▸ **WHAT TO PRODUCE**
Go through the lines below and copy each one that holds the string "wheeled".

⟨

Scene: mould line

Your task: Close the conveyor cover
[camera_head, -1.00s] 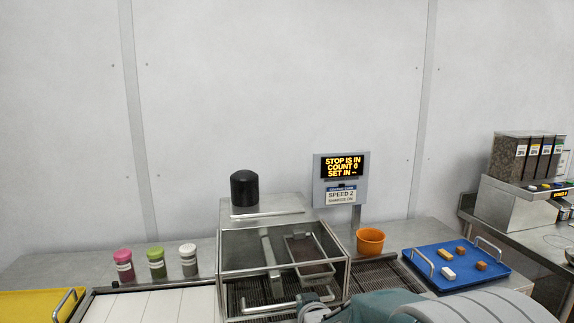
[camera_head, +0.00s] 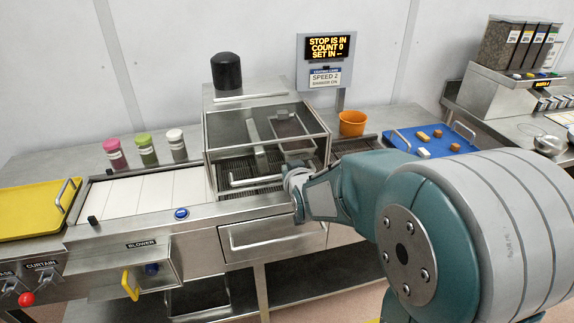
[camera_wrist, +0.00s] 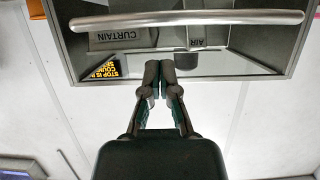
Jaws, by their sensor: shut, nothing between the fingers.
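The conveyor cover (camera_head: 206,135) is a clear, metal-framed box over the dark conveyor belt, in the middle of the head view. A pale bar handle (camera_head: 250,181) shows low at its front. I cannot tell how far the cover is open. My gripper's fingertips are hidden in the head view; my wrist is just right of the handle, in front of the cover. In the wrist view my gripper (camera_wrist: 160,68) is shut and empty. Its tips point at a metal-framed panel (camera_wrist: 80,62), below a silver bar (camera_wrist: 190,18). Whether they touch the panel is unclear.
Below the cover is a drawer front (camera_head: 270,238) with a handle. A yellow tray (camera_head: 30,222) and several jars stand left. An orange cup (camera_head: 352,123) and a blue tray (camera_head: 400,142) are right. A sign (camera_head: 325,62) and black knob (camera_head: 226,72) rise behind.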

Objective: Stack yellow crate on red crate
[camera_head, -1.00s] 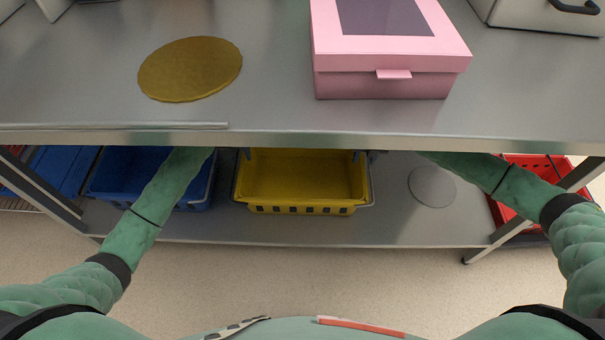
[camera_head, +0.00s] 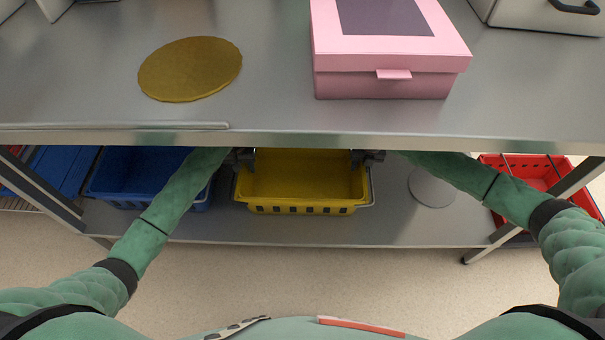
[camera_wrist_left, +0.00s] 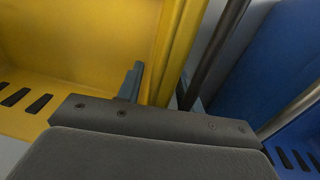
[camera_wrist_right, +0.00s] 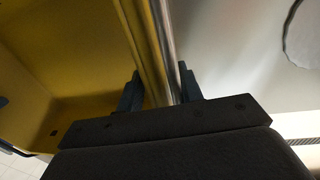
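The yellow crate (camera_head: 302,209) stands on the lower shelf, in the middle of the head view. The red crate (camera_head: 533,165) is at the far right, partly hidden by the table leg and my right arm. My left gripper (camera_head: 245,157) is at the yellow crate's left side; in the left wrist view its open fingers (camera_wrist_left: 160,90) straddle the yellow side wall and rim. My right gripper (camera_head: 367,157) is at the right side; in the right wrist view its open fingers (camera_wrist_right: 160,88) straddle the right rim and a metal bar. Contact with the walls is unclear.
The steel table top (camera_head: 270,90) overhangs the shelf and hides the crates' back parts. A blue crate (camera_head: 135,175) stands close to the yellow crate's left. A round grey disc (camera_head: 432,187) lies on the shelf at right. A pink box (camera_head: 385,82) and gold disc (camera_head: 190,69) are above.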

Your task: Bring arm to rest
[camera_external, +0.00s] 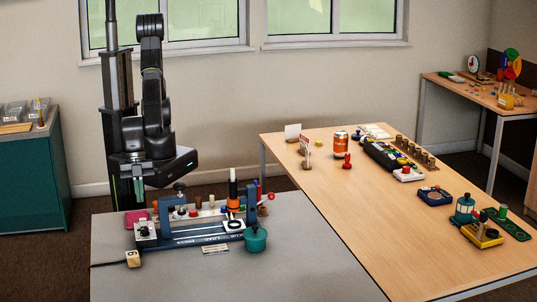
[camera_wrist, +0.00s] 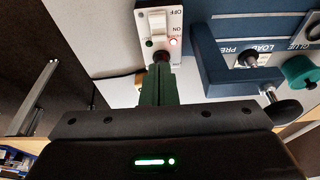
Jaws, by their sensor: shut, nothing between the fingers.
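My arm (camera_external: 152,100) stands at the left of the outside view, folded upright with its wrist low over the grey table's back left. My gripper (camera_external: 139,200) points down there, and its green fingers (camera_wrist: 160,70) are shut and empty in the wrist view. A white switch box (camera_wrist: 158,28) marked OFF and ON lies just beyond the fingertips, with a red light lit at ON. A dark round knob (camera_wrist: 162,57) shows close to the fingertips; I cannot tell whether they touch it. The switch box also shows in the outside view (camera_external: 146,232).
The blue station (camera_external: 195,239) with pegs and labels stands beside my gripper on the grey table (camera_external: 290,275). A wooden table (camera_external: 345,205) with several objects is at right. The grey table's front is clear.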

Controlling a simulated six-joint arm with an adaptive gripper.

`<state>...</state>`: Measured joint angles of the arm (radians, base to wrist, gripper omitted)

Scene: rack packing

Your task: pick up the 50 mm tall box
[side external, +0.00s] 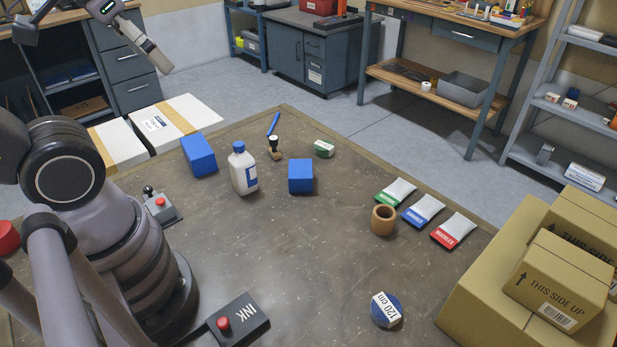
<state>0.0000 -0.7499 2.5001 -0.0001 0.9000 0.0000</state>
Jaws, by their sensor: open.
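Two plain blue boxes stand on the brown worktable (330,250). One blue box (198,155) is at the back left, left of a white bottle, and looks the larger of the two. The other blue box (300,177) is right of the bottle and looks more cube-like. No size mark shows on either, so I cannot tell which is 50 mm tall. My gripper (164,66) is at the upper left, raised and well apart from both boxes. It is open, seen nearly edge-on, with nothing visible in it.
A white bottle (243,168) with a blue cap stands between the boxes. Behind are a stamp (275,148), a blue pen (273,123) and a small green-white box (324,148). The middle table is clear.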

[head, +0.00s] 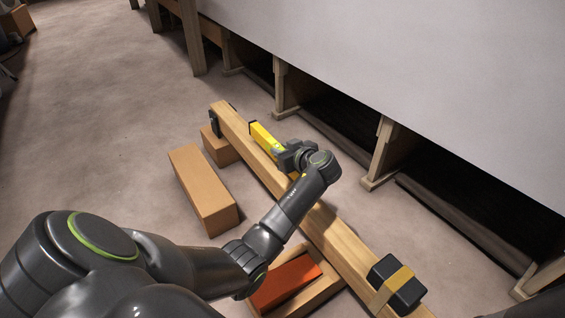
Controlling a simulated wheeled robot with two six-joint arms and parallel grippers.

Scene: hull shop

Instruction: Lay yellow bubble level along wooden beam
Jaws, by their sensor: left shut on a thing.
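The yellow bubble level (266,138) shows beside the middle-to-far part of the wooden beam (339,243), on the beam's right side in the head view. My left gripper (287,157) is shut on the level near its closer end. The level points roughly the same way as the beam. Its near part is hidden by my gripper and wrist. I cannot tell whether the level touches the beam or is held above it. My right gripper is not in view.
A cardboard box (203,189) lies left of the beam, with a smaller box (219,148) by its far end. A wooden tray (331,281) holds an orange-red thing (285,283). A black block (397,285) with a tan strap sits on the beam's near end. A large grey hull (430,65) on wooden supports stands right.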

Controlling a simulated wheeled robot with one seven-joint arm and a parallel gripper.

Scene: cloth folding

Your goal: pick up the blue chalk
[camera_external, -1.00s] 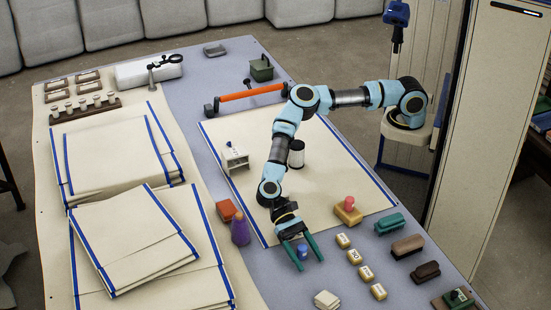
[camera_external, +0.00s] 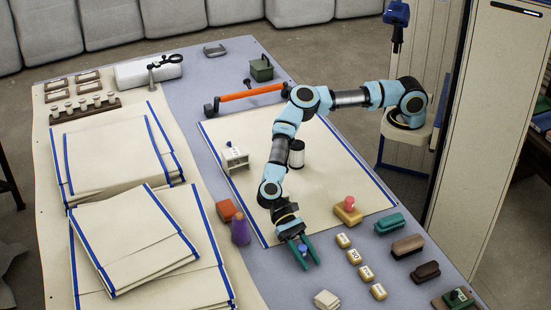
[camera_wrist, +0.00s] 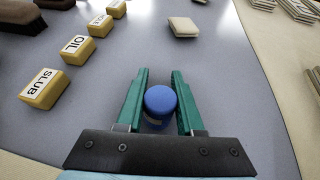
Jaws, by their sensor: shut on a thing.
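The blue chalk (camera_external: 303,248) is a short blue cylinder on the grey-blue table near the front edge of the cream cloth. In the wrist view its round blue top (camera_wrist: 160,100) shows between the two green fingers. My gripper (camera_external: 304,256) is low over the table, its fingers pointing down and forward, and is shut on the chalk. A finger touches or nearly touches each side of it. The lower part of the chalk is mostly hidden, and I cannot tell whether it still rests on the table.
Yellow labelled blocks (camera_external: 354,257) stand in a row to the right, with brushes (camera_external: 408,246) beyond them. A purple cone (camera_external: 240,231) and an orange block (camera_external: 226,210) stand to the left. Table around the chalk is clear.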

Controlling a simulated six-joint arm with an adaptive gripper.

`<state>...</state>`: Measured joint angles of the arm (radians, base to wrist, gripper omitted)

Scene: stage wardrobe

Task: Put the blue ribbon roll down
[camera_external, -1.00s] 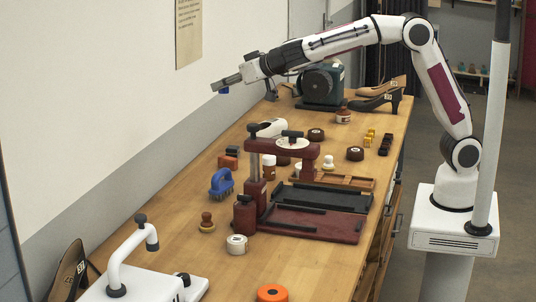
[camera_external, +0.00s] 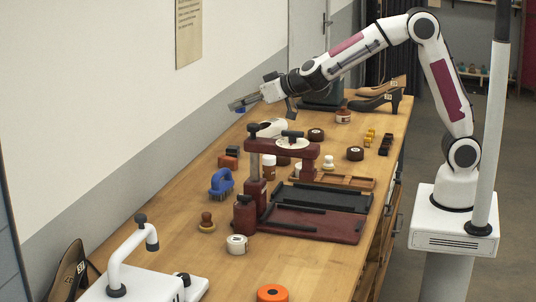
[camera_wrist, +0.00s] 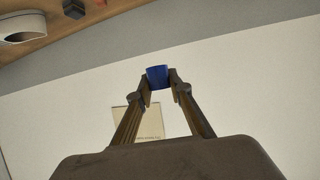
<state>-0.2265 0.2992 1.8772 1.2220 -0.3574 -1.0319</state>
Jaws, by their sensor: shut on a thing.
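My gripper (camera_external: 238,104) is at the back left of the bench, in front of the white wall, pointing left and slightly down. In the wrist view my gripper (camera_wrist: 160,88) has both fingertips closed on the blue ribbon roll (camera_wrist: 157,76). The roll sticks out a little past the tips. In the external view only a small bit of the blue roll (camera_external: 239,110) shows under the fingers. It is held in the air above the bench.
A white wall (camera_external: 100,90) runs behind.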

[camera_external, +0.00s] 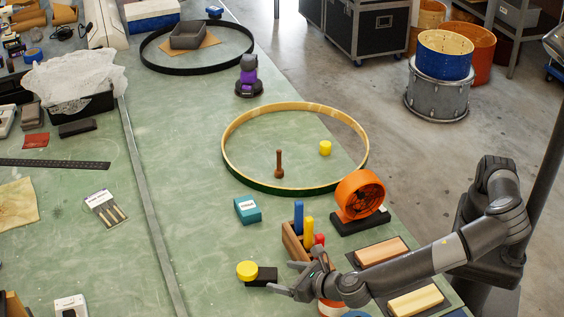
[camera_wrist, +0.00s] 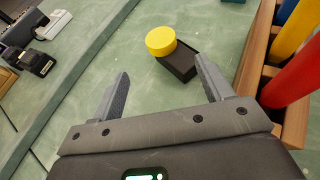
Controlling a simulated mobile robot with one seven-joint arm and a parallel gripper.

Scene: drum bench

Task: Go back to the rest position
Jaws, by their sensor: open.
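My gripper (camera_external: 295,279) is at the lower middle of the external view, low over the green bench. In the wrist view my gripper (camera_wrist: 160,92) has its two fingers wide apart with nothing between them. Just beyond the fingertips, a yellow round piece (camera_wrist: 161,41) rests against or on the edge of a black block (camera_wrist: 179,62). The yellow piece (camera_external: 247,270) and the black block (camera_external: 263,276) also show in the external view, left of my gripper. I cannot tell how the two touch.
A wooden holder (camera_external: 293,243) with blue, yellow and red pieces stands close beside my gripper. An orange round device (camera_external: 360,195), a teal box (camera_external: 247,209) and a wooden hoop (camera_external: 224,160) are farther back. The bench left of the black block is clear.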

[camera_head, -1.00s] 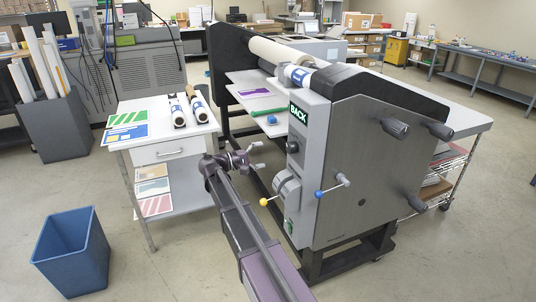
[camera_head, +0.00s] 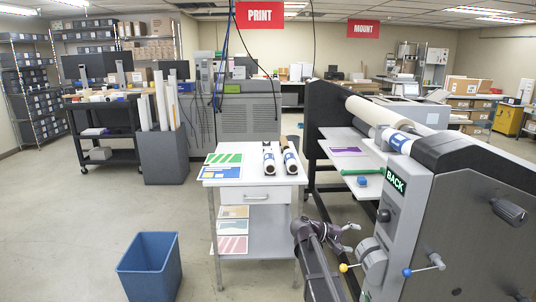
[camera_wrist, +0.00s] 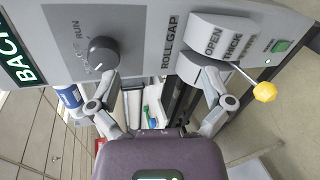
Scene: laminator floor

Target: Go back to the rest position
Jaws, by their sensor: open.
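My gripper (camera_head: 347,238) is open and empty in the head view. It is in front of the side panel of the laminator (camera_head: 400,215), left of its grey roll gap housing. In the wrist view my gripper (camera_wrist: 155,100) has its fingers spread wide, with nothing between them. Beyond the fingers are a black knob (camera_wrist: 103,55) and the roll gap lever with a yellow ball end (camera_wrist: 265,91). The yellow ball also shows in the head view (camera_head: 343,268). I cannot tell whether a finger touches the panel.
A white side table (camera_head: 250,176) with prints and rolls stands left of the laminator. A blue bin (camera_head: 149,266) is on the floor at the front left. A grey box of tubes (camera_head: 163,157) stands behind it. The floor at left is clear.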

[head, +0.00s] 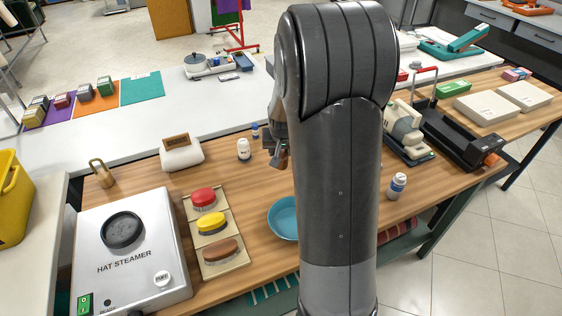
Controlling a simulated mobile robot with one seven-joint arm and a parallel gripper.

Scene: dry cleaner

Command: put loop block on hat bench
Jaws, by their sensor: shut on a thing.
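The hat bench appears to be the long wood-topped bench (130,196) beside and in front of me, with a white hat steamer (133,262) on its left part. My gripper (277,158) points down over the bench's back part, partly hidden by my own arm. It is shut on a small dark thing, mostly hidden, and I cannot tell whether this is the loop block. A brass block with a loop on top (101,173) stands at the bench's back left corner, apart from my gripper.
Red, yellow and brown brushes (212,223) lie in a tray near a blue bowl (284,217). A white bottle (244,150) and a white padded piece (181,155) stand behind. A pill bottle (397,186) stands right.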

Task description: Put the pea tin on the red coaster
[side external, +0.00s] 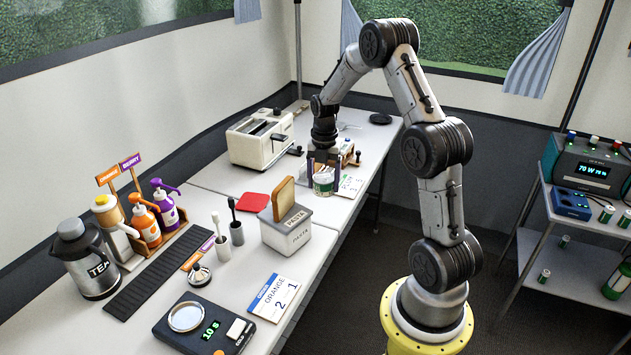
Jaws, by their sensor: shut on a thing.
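The red coaster (251,202) lies flat on the white table, left of the pasta box, with nothing on it. A small green-and-white tin (323,184), which looks like the pea tin, is at my gripper, to the right of and farther back than the coaster. My gripper (321,170) points down and is shut on this tin. The tin's top is partly hidden by the fingers. I cannot tell whether its base touches the table.
A pasta box (286,228) with bread in its top stands between the tin and the table's front. A toaster (261,138) is behind the coaster. Two small cups (222,248) with brushes stand in front of it. A wooden item (348,152) is beside my gripper.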

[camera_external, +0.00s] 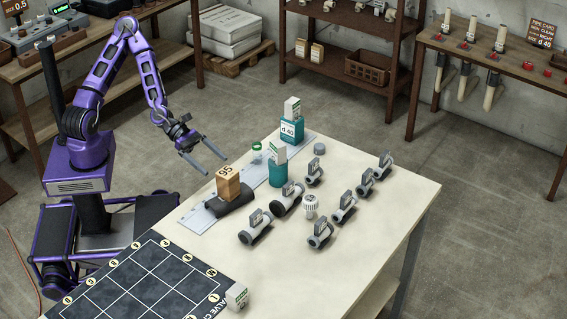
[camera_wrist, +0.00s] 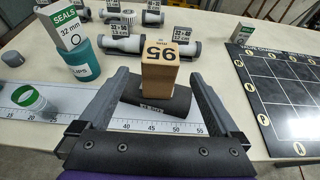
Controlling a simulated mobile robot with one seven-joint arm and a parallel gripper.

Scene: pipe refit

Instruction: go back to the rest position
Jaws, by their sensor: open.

⟩

▸ **FULL OUTPUT**
Controlling a simulated wheeled robot with two six-joint arms and parallel grippers.
Controlling a simulated wheeled robot with one seven-joint arm and a parallel gripper.

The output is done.